Will Foster is a 2L at Yale Law School.


[1] Justice Barrett only joined Part I of the dissent (the jurisdictional analysis), perhaps because she felt it was unnecessary to reach the merits given her view that the Court lacked jurisdiction. Importantly, though, Part I contained all of the discussion of clear-statement rules.

[2] A related constitutional argument was suggested by Akhil Amar in a 2014 conversation with Richard Re. Under Amar’s argument, as summarized by Re, Article III creates “a constitutional default rule in favor of Supreme Court appellate review over the listed categories” of cases.

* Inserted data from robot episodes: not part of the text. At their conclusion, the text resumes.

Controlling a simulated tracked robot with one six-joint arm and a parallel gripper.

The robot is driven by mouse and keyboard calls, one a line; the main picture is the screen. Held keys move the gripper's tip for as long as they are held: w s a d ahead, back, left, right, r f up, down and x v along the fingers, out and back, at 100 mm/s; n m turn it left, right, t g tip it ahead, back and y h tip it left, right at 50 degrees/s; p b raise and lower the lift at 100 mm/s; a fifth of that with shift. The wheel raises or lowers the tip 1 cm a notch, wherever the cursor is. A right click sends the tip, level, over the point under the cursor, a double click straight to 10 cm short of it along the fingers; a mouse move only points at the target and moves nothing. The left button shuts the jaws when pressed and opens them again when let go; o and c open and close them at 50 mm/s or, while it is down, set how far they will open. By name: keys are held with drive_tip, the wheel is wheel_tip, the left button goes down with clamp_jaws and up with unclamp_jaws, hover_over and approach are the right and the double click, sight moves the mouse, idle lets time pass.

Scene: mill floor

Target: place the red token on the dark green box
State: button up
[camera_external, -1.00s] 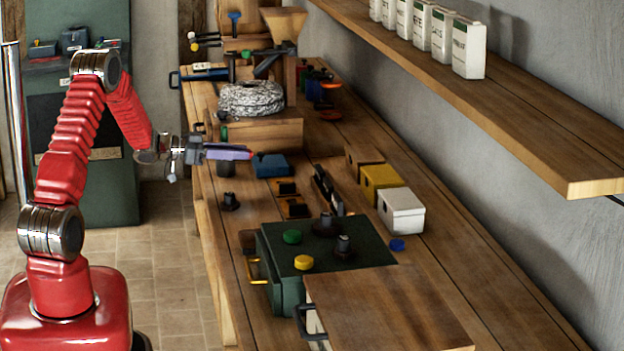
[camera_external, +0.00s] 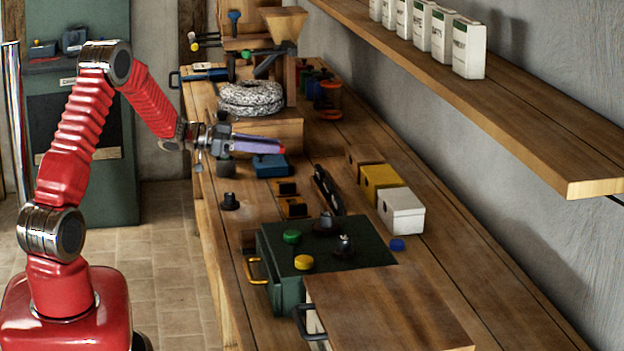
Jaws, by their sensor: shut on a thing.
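My gripper (camera_external: 276,148) is over the bench, in front of the millstones and above the small blue box. It is shut on the red token (camera_external: 282,150), of which only a small bit shows at the fingertips. The dark green box (camera_external: 358,255) stands on the bench nearer the camera, well apart from my gripper. A green token (camera_external: 292,237), a yellow token (camera_external: 303,262) and two dark knobbed pieces (camera_external: 344,246) are on its top. The front part of its top between them is bare.
A small blue box (camera_external: 270,166) lies under my gripper. Yellow (camera_external: 381,181) and white (camera_external: 402,212) boxes stand to the right, with a blue token (camera_external: 397,245) near them. A wooden shelf (camera_external: 500,115) overhangs the right. The millstones (camera_external: 250,97) are at the back.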

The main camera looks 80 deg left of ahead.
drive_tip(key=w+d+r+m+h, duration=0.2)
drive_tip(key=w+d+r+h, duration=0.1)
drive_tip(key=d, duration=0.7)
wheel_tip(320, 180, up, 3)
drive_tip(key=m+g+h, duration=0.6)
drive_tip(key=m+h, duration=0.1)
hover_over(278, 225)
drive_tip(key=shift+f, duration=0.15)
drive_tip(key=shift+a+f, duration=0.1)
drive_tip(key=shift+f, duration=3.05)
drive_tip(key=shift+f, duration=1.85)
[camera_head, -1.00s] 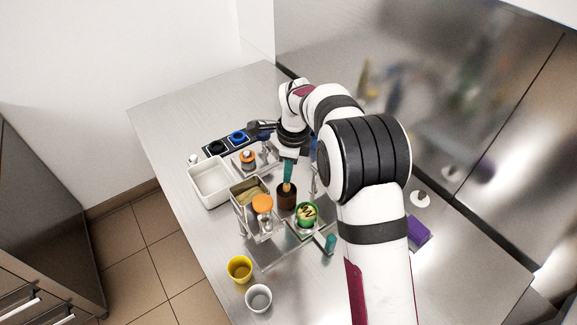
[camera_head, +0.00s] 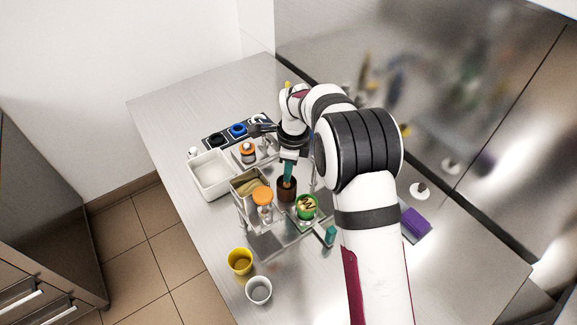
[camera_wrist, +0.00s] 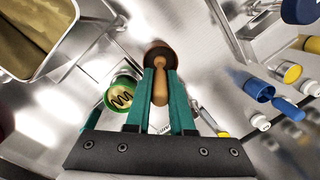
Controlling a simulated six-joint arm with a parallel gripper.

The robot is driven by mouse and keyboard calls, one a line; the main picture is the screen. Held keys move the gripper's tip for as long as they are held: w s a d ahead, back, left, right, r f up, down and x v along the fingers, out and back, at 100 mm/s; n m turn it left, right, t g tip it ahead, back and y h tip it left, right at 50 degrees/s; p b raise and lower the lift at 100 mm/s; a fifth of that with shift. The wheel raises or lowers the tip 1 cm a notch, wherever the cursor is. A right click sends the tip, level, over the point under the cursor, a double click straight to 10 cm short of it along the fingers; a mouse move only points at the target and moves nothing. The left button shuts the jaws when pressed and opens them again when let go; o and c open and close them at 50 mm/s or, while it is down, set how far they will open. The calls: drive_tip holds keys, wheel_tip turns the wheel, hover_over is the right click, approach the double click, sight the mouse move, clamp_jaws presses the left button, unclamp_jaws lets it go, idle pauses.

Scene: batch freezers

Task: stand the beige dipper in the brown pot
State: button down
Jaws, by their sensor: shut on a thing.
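The brown pot (camera_head: 287,195) stands upright on the metal table below my gripper; it also shows in the wrist view (camera_wrist: 154,47). My gripper (camera_head: 287,181) has teal fingers and points down over the pot. In the wrist view my gripper (camera_wrist: 162,78) is shut on the beige dipper (camera_wrist: 160,88), with its shaft between the fingers. The dipper's far end overlaps the pot's opening and looks to be inside it. How deep it reaches, and whether it touches the bottom, I cannot tell.
A green cup (camera_head: 307,207) with a patterned top stands close right of the pot. An orange-topped shaker (camera_head: 262,198) and a metal bin (camera_head: 240,181) are to the left. A white tub (camera_head: 208,178) is farther left.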

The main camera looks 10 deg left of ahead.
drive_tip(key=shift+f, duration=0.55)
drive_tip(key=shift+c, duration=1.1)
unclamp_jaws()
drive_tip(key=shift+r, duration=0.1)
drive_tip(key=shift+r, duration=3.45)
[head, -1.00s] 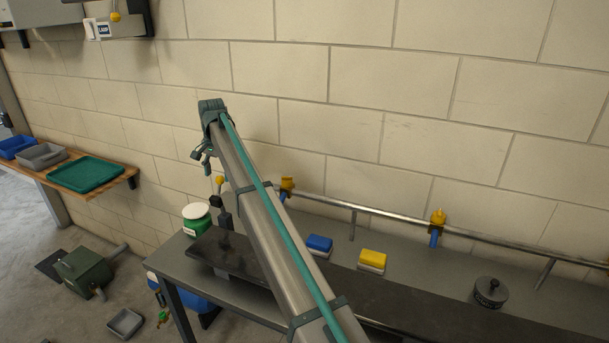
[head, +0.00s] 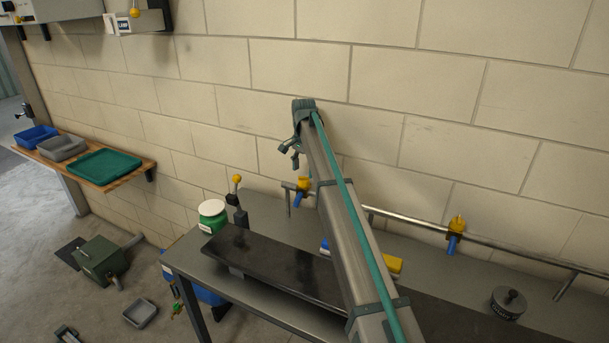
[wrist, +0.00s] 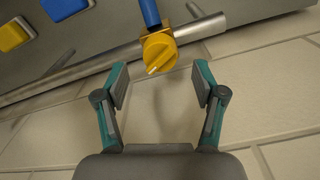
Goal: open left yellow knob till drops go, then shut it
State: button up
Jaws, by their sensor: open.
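The left yellow knob (head: 303,185) sits on a metal pipe along the wall, with a blue spout (head: 299,200) below it. In the wrist view the yellow knob (wrist: 158,52) lies just beyond my fingertips, centred between them, with a pale mark on its face. My gripper (wrist: 160,82) is open and empty, apart from the knob. In the head view my gripper (head: 289,154) is slightly above and left of the knob. No drops show at the spout.
A second yellow knob (head: 456,226) is on the same pipe (head: 410,220) to the right. My arm partly hides a blue and a yellow block on the bench. A green jar (head: 212,216) and yellow-topped lever (head: 237,180) stand left.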

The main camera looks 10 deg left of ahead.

Accordingly, when Congress seeks to use its Exceptions Clause power to “overcome the constitutional default in favor of appellate jurisdiction … a clear statement rule should apply.” Thus, though the majority in Bowe didn’t make this argument, it may be that the default rule is not merely the creature of statute but of the Constitution itself.

[3] One might also question whether a narrow exception to a broad grant of power should really be considered a “repeal” at all. Cf. Savage Servs. Corp. v. United States, 25 F.4th 925, 946 (11th Cir. 2022) (“[W]hen a highly specific statute narrowly displaces a general one, it’s not at all clear that the presumption against implied repeal applies … [I]t’s not at all clear that the legislature is repealing anything.”).

[4] The presumption in favor of judicial review is sometimes also justified based on the Administrative Procedure Act. See Department of Commerce v. New York, 588 U.S. 752, 771 (2019) (“The Administrative Procedure Act embodies a ‘basic presumption of judicial review’” (quoting Abbott Laboratories v. Gardner, 387 U.S. 136, 140 (1967)). That justification is presumably of no help here because Bowe did not involve an APA claim.

[5] § 2244 has not been amended at all since 1996, and § 2255 underwent only one technical amendment in 2008 (to “designat[e] the 8 undesignated paragraphs as subsections (a) through (h)”).